I'm glad Lyra's as big a fan of Necrons as I am! :trollestia: And I think they like her, too.

“And you think these 'humans' is a logical place to start?”

these 'humans' are

This is a very tragic and sad story with a frightening ending.
I can't say I like it.

5720055
Of course we wouldn't. But the problem is, this is apparently what the machines assumed from whatever programming they originally had. And when sapient machines assume they're supposed to sterilize the planet of all (sapient?

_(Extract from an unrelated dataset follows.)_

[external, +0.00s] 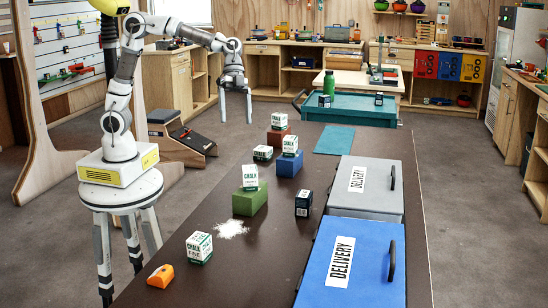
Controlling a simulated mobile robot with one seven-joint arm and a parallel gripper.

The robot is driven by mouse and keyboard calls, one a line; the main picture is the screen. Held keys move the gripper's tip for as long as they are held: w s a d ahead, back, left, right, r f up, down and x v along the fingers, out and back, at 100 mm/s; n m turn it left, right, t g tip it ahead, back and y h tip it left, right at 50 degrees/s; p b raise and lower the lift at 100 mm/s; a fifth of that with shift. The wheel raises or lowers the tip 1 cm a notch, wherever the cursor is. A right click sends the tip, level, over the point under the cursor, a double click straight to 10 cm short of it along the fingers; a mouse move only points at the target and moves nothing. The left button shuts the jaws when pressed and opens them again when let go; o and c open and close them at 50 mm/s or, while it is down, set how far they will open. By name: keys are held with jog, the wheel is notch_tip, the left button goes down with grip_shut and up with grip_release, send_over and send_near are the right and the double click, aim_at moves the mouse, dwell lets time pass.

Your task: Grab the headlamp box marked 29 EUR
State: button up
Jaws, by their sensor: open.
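My gripper (236,119) hangs open and empty, fingers pointing down, to the left of the long dark table and above its far end in the picture. A small dark navy box (303,204) with a light label stands upright on the table, right of the green block. Another small dark box (379,99) stands on the teal surface at the back, and a third (325,101) stands near the green bottle. The print on these dark boxes is too small to read, so I cannot tell which is the headlamp box marked 29 EUR. My gripper touches none of them.
Several white-and-green chalk boxes (199,247) stand on the table (255,270), some on coloured blocks (250,201). White powder (231,229) and an orange item (160,276) lie there. Grey (375,205) and blue (370,265) delivery bins with handles fill the right side.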

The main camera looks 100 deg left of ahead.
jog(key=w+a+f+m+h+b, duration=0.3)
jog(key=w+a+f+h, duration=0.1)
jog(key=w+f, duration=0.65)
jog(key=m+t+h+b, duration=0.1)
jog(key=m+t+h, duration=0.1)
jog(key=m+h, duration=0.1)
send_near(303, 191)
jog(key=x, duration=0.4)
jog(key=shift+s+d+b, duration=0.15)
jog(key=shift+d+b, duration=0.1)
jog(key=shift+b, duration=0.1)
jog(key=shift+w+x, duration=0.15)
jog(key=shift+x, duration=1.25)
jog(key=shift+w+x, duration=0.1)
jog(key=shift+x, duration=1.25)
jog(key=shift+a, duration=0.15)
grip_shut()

Nonhuman sapient?) life, then everyone's going to have a bad time to say the least... especially if said machines decide that some of their victims ought to be preserved via cybernetic conversion or destructive mind-uploading or whatever.

AI is a goddamn crapshoot in fiction, and for all we know might be the same IRL as well.

a technological singularity is the hypothesis that accelerating progress in technological advancement will cause a run away effect where in artificial intelligence will exceed human intellectual and control capacity thus dramatically changing civilization in the event known as a singularity.

This was a good story but I've really had it with the whole AI will kill us all thing. There's no reason to believe that will happen. A machine intelligence and a human can occupy the same space without even realizing the other is there at all. We don't even need the same resources. This notion that's been fed to us constantly by Hollywood is disgraceful as it prebiases us to fear AI before its ever even had a chance to prove itself one way or another. Have you ever seen what happens to an otherwise normal person when they are treated like they are some kind of savage beast waiting for the smallest excuse to tear apart everyone around them? They become the monster everyone presumes them to be. By fearing AI as much as we do we are creating a self fulfilling prophecy. At this rate AI will kill us all... because we force it to.

8146723
Humans are made of resources. If you’re building something why let the materiel go to waste?

5729270
that's why I'm fairly sure the end sequence is a dream.